The bell tolls for Raja V.P. Singh. He has to go. The question is how and when. The search for a new leader has started in the Janata Dal in right earnest. Biju Patnaik appears to have taken the initiative, though he would not admit it. At the time of writing (September 13), it has been reported that he has held discussions on the issue of a ‘snap poll’, with Chandra Shekhar, Mulayam Singh Yadav (UP Chief Minister), Chimanbhai Patel (Gujarat Chief Minister), and Ajit Singh (Union Industry Minister), among others.
The search may not succeed immediately. But it settles one point. Some of the senior Janata Dal leaders too are alarmed over the consequences of the Raja Saheb’s decision to Mandalise (read atomise) India and they have more or less come to the conclusion that it has become necessary to replace him as leader of the party and as Prime Minister.
I for one, however, feel that they have got hold of the wrong end of the stick and thus exposed themselves to the risk of failure.
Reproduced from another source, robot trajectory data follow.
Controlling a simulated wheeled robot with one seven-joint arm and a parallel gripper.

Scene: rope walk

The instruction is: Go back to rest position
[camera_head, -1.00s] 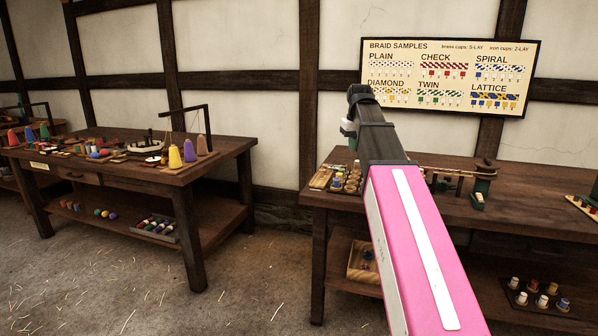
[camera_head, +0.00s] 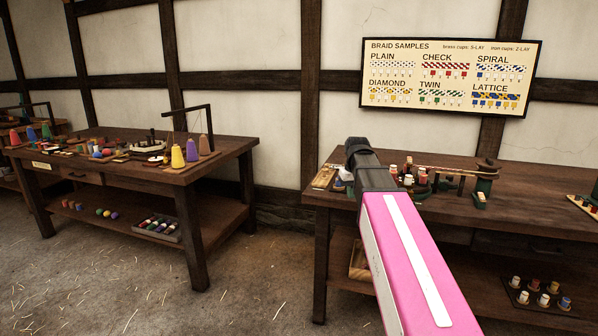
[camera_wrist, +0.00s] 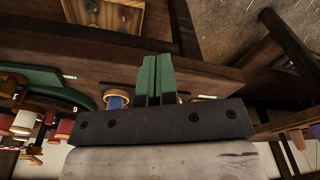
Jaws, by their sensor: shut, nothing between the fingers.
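My gripper shows in the wrist view (camera_wrist: 157,78), with its two green fingers side by side and shut, nothing between them. It is over the near edge of the right workbench (camera_head: 530,215). In the head view my pink and black arm reaches up from the bottom right over this bench. Its dark end is in front of the left part of the benchtop, and the fingers are hidden there.
Small bobbins (camera_head: 416,178) and a green-posted device (camera_head: 484,182) stand on the right bench. Its lower shelf holds a spool tray (camera_head: 540,298). A left bench (camera_head: 225,155) carries coloured cones (camera_head: 178,157). Bare floor (camera_head: 255,285) lies between the benches. A braid sample board (camera_head: 450,77) hangs behind.

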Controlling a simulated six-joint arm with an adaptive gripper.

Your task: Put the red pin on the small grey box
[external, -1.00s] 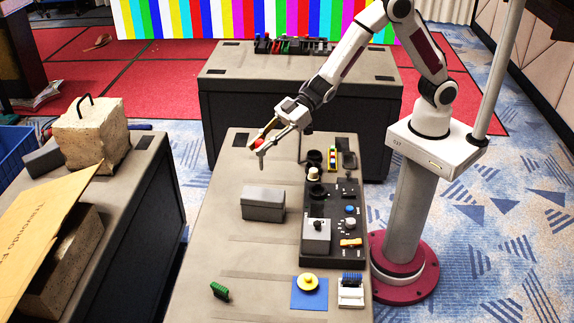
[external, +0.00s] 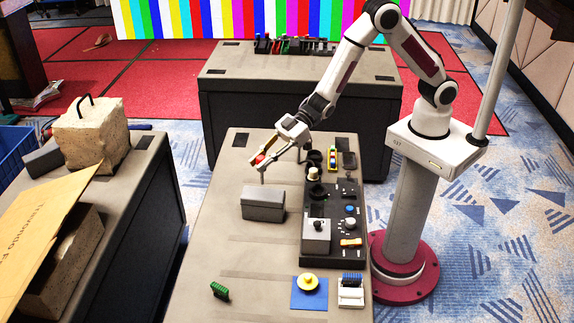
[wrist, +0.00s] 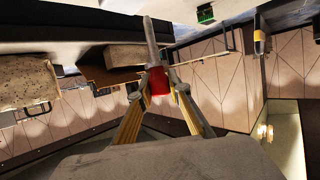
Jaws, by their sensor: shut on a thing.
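My gripper (external: 257,163) is shut on the red pin (external: 260,158). It holds the pin above the table, just beyond the far side of a grey box (external: 263,206) with a lid-like top. In the wrist view, the pin's red body (wrist: 159,82) sits between my fingertips (wrist: 160,78), and a grey shaft (wrist: 151,38) extends beyond them. The pin is small in the external view, and its exact tilt is hard to tell. The top of the grey box looks bare.
A dark panel (external: 346,253) with knobs, cups and a light grey block (external: 316,232) stands right of the grey box. A blue square with a yellow disc (external: 308,282) and a green piece (external: 219,291) lie nearer the front. The table's left side is clear.

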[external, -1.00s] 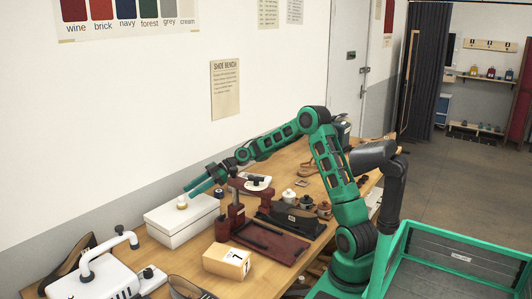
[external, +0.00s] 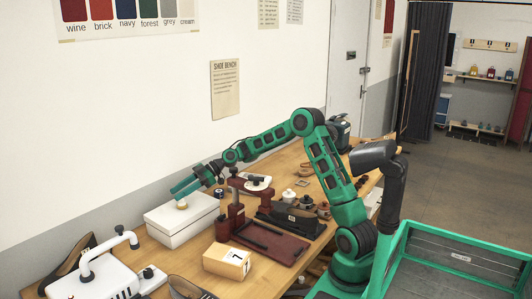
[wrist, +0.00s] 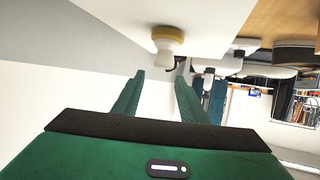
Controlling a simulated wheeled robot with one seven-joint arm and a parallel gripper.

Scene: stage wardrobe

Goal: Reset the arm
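My arm reaches left over the bench, with its elbow raised. My gripper (external: 174,190) is at the far end, just above the lid of a long white box (external: 172,232). In the wrist view the two green fingers of my gripper (wrist: 160,77) stand apart with nothing between them. A pale knob with a yellowish base (wrist: 168,38) on the white box is just beyond the fingertips. The knob also shows in the external view (external: 182,205), close to the fingers. I cannot tell whether a finger touches it.
A dark red stand (external: 236,215) and a dark red tray (external: 268,240) are right of the white box. A cardboard box (external: 227,262) marked 7 is in front. A white machine with a handle (external: 98,281) stands at the left. The wall is close behind.

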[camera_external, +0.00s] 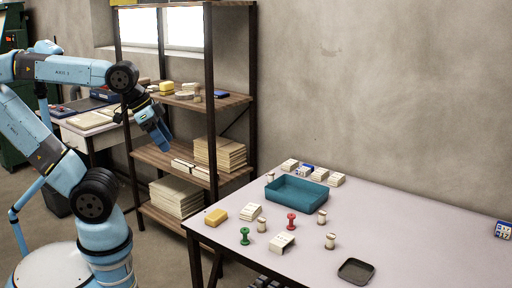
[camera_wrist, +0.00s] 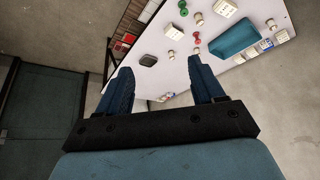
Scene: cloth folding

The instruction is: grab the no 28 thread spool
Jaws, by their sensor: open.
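Several thread spools stand on the light table (camera_external: 400,235). A green spool (camera_external: 245,236) is near the table's left front, with a cream spool (camera_external: 261,225) just beside it. A red spool (camera_external: 291,219) stands in the middle. Two more cream spools (camera_external: 322,217) (camera_external: 330,241) stand to its right. No number 28 is readable on any spool. In the wrist view the green spool (camera_wrist: 183,8) and the red spool (camera_wrist: 196,38) show at the top. My gripper (camera_external: 163,140) is open and empty, raised in the air left of the table, well apart from the spools.
A teal tray (camera_external: 297,192) sits at the table's back, with white boxes behind it. A yellow block (camera_external: 216,217), white card stacks (camera_external: 281,243) and a dark shallow dish (camera_external: 356,271) also lie there. A shelf unit (camera_external: 209,120) stands behind my gripper. The table's right side is mostly clear.

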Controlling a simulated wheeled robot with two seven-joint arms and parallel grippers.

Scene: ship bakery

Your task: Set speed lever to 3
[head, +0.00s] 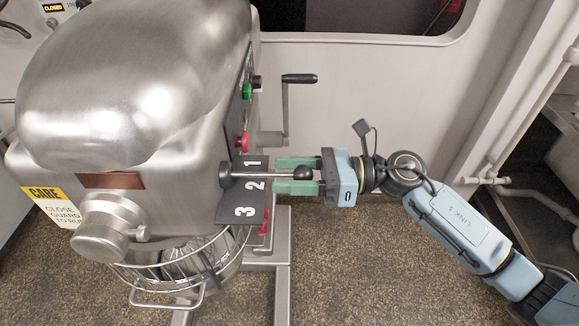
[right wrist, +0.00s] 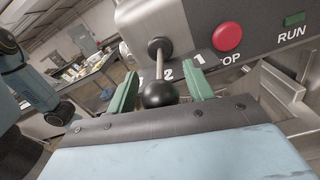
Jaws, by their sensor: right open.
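The speed lever (head: 262,176) is a metal rod with a black ball knob, sticking out to the right from the side of the steel mixer (head: 130,90). Beside it a dark plate (head: 243,206) carries the numbers 1, 2 and 3. In the head view the lever lies between 1 and 2, closest to 2. My right gripper (head: 297,177) is open, with its green fingers on either side of the knob. In the right wrist view the black knob (right wrist: 159,93) sits between the two open fingers (right wrist: 152,85), apparently not squeezed. My left gripper is not in view.
A green button (head: 247,91) and a red button (head: 243,142) are above the lever. A crank handle (head: 287,105) sticks out behind my gripper. The wire bowl guard (head: 165,275) is below. The floor to the right of the mixer is clear.

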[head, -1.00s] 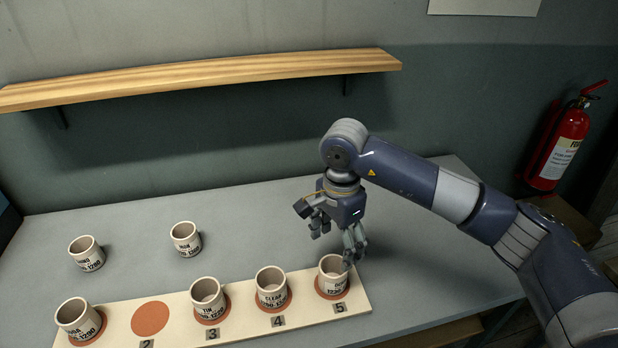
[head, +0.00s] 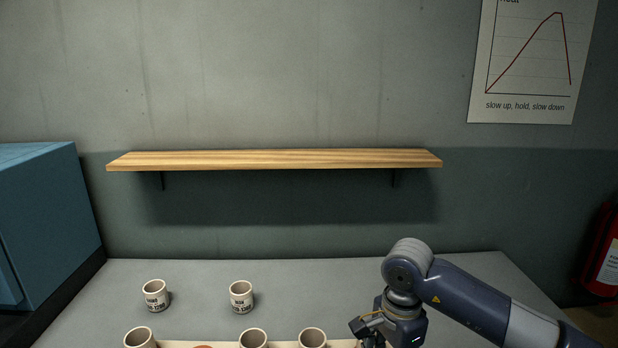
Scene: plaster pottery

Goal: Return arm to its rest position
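My right arm comes in from the right in the head view, its wrist above the right part of the grey table (head: 320,273). The fingers of my right gripper are cut off by the bottom edge, so whether it is open or shut is hidden. My left gripper is out of view. Two white labelled cups stand at the back of the table, the left one (head: 155,295) and the right one (head: 241,296). Three more cups show at the bottom edge on the pale board (head: 178,344): a left cup (head: 139,338), a middle cup (head: 253,338) and a right cup (head: 312,337).
An empty wooden shelf (head: 275,159) is fixed to the wall above the table. A blue cabinet (head: 45,225) stands at the left. A red fire extinguisher (head: 602,252) is at the right edge. A chart poster (head: 530,60) hangs at upper right.
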If they are agreed, as they appear to be, that the Raja has gravely compromised the future of the country and the party for the wholly personal end of keeping himself in power in the style of his forbears, they must first secure his exit. The choice of the successor can be left to the party.
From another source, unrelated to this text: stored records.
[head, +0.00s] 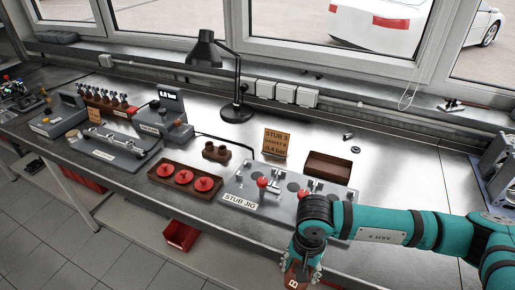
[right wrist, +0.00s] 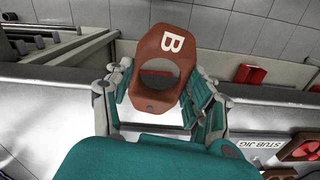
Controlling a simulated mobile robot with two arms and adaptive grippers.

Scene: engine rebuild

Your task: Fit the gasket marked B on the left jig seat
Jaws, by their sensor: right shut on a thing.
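The red-brown gasket marked B (head: 293,280) is in my right gripper (head: 299,264). It hangs in front of the bench's front edge, at the bottom of the head view. In the right wrist view the gasket (right wrist: 187,65) shows its B and large round hole, with fingers on both sides. The grey stub jig (head: 241,190) is on the bench behind my right gripper, apart from the gasket. A red-knobbed clamp (head: 262,183) is at its left seat and another (head: 303,193) at its right. My arm hides part of the jig's right end. My left gripper is out of view.
A card (head: 275,143) reading STUB 3, GASKET B, 0.4 bar stands behind the jig. A brown tray (head: 328,166) is behind right. A brown rack with red round parts (head: 183,177) is left of the jig. A black lamp (head: 237,110) stands farther back.

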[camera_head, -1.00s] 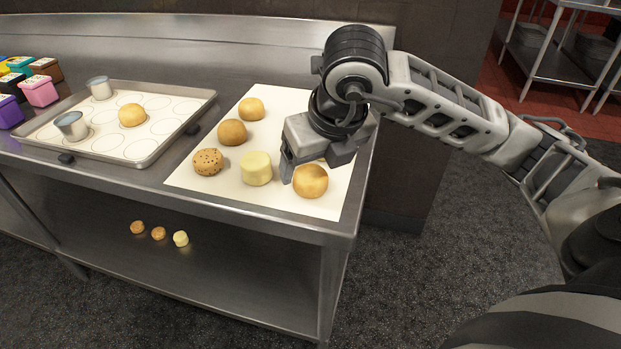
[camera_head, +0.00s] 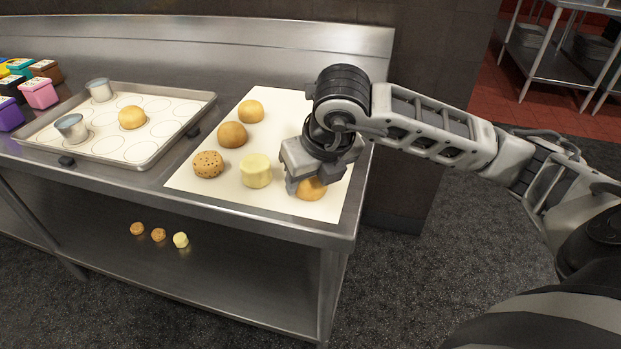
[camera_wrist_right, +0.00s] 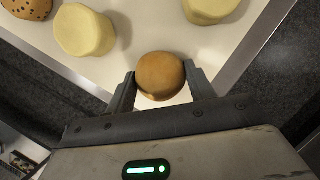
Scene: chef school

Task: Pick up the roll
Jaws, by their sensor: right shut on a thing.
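A round golden-brown roll (camera_head: 312,190) rests at the near right of the white sheet (camera_head: 212,192) on the steel table. My right gripper (camera_head: 305,188) is down over it and hides its upper part in the head view. In the right wrist view the roll (camera_wrist_right: 160,75) sits between the two fingers of my right gripper (camera_wrist_right: 161,88), which are shut on it from both sides. I cannot tell any gap between it and the sheet. My left gripper is out of view.
A pale cylindrical piece (camera_head: 256,171) stands just left of my right gripper. A speckled roll (camera_head: 209,164) and two plain rolls (camera_head: 232,134) lie farther left and back. A baking tray (camera_head: 113,160) with a roll and two metal cups is at left. Small pieces lie on the lower shelf.

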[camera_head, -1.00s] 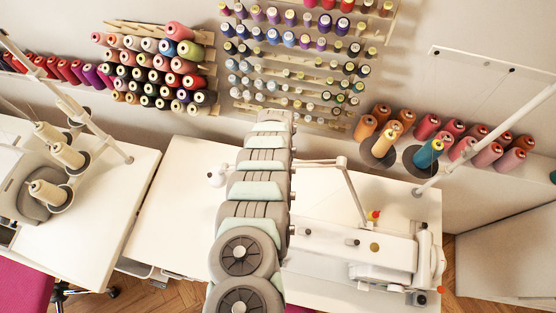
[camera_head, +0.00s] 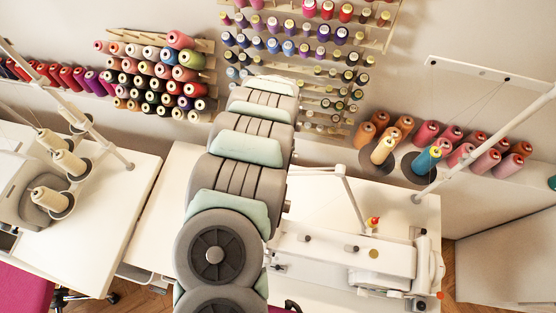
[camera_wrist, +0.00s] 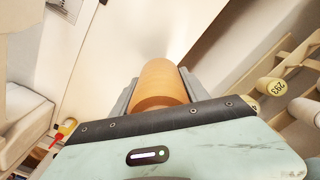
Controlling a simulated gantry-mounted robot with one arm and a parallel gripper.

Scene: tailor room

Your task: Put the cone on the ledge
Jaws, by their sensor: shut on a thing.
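An orange-tan cone (camera_wrist: 160,88) sits between the fingers of my gripper (camera_wrist: 158,76) in the wrist view. The grey fingers are shut on its two sides. In the head view my own arm hides the gripper and the held cone. The pale ledge (camera_head: 538,172) runs along the wall and bears a row of orange, pink and red cones (camera_head: 455,150) at the right. Its stretch behind my arm is hidden.
A wall rack with small spools (camera_head: 330,55) is behind my arm. A peg rack of larger cones (camera_head: 160,75) hangs left of it. A white sewing machine (camera_head: 350,255) with a thread stand is on the table at right. Spools (camera_wrist: 270,88) show close at right in the wrist view.
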Consensus cannot be an end in itself in a democracy of which debate and contest are in fact the essence. It can at best help cover up divisions which it would be healthier to expose to public view and scrutiny. The talk of consensus reminds me of the communist concept of ‘democratic centralism’ whereby the Stalins and the Maos of the world have sought to stifle all dissent.
The Janata Dal should, in any case, learn from its own bitter experience. In the effort to prevent Chandra Shekhar from contesting for the leadership of the party last December, its top leaders, including Biju Patnaik, not only resorted to a shameful conspiracy to take him by surprise but also made themselves V.P. Singh’s prisoners. The Raja could not have adopted the imperial style he has and acted wilfully and arbitrarily if the measure of support for him in the party had been tested and shown to be what it in fact was.
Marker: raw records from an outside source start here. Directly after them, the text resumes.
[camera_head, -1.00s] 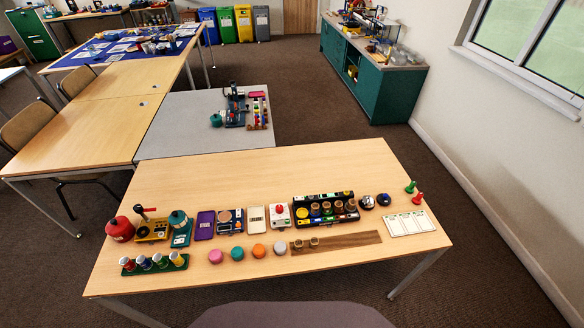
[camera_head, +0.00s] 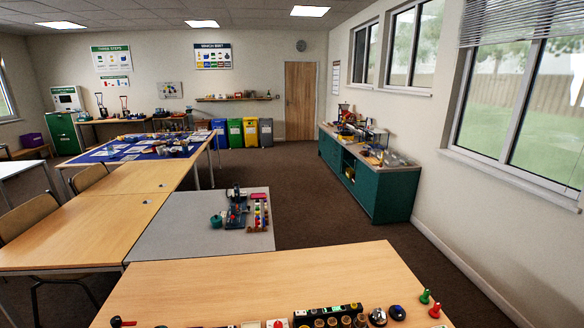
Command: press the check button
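Several items line the near table (camera_head: 250,275) at the bottom edge of the head view, most of them cut off. A red-topped button unit (camera_head: 277,323) shows only its top. To its right is a black rack (camera_head: 328,312) with round jars. Right of that are a silver-and-black dome (camera_head: 378,317) and a dark blue dome (camera_head: 397,312). I cannot tell which of these is the check button. Neither of my grippers is in view.
A green peg (camera_head: 425,296) and a red peg (camera_head: 435,310) stand at the table's right edge. The table's far part is bare. A grey table (camera_head: 180,225) with small equipment adjoins behind it. A teal cabinet (camera_head: 385,188) stands by the right wall.

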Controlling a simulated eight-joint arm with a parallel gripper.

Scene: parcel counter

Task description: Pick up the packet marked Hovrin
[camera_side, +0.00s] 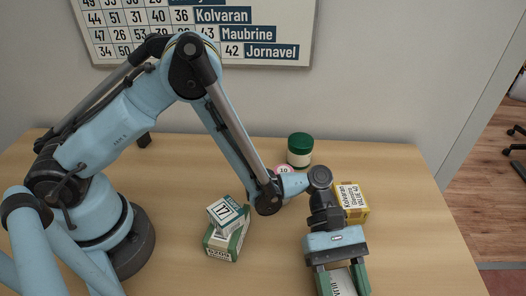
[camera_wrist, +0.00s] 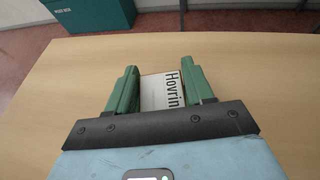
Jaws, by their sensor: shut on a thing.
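The packet marked Hovrin (camera_wrist: 160,92) is white with dark lettering. In the wrist view it sits between the two green fingers of my gripper (camera_wrist: 160,88), which is shut on it. In the side view the packet (camera_side: 342,281) shows at the bottom edge, between the fingers of my gripper (camera_side: 342,278), and its lower part is cut off by the frame. I cannot tell whether the packet touches the table.
A yellow Kolvaran packet (camera_side: 352,199) stands behind my gripper on the wooden table (camera_side: 420,230). A green-lidded jar (camera_side: 300,152) is farther back. A green and white box (camera_side: 222,243) with a small box marked 17 (camera_side: 225,211) stands left. The front right is clear.
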The Raja is clearly a schizoid. On the one hand, he resigned as UP’s Chief Minister without even a reference to Indira Gandhi, and, on the other, he has not hesitated to plunge the country into utter confusion for the sake of his personal position and power. So it is difficult to predict what he will do in the coming weeks. It is as likely that he will do all in his power to hold on to office as that he will throw in his towel and retire from the ring.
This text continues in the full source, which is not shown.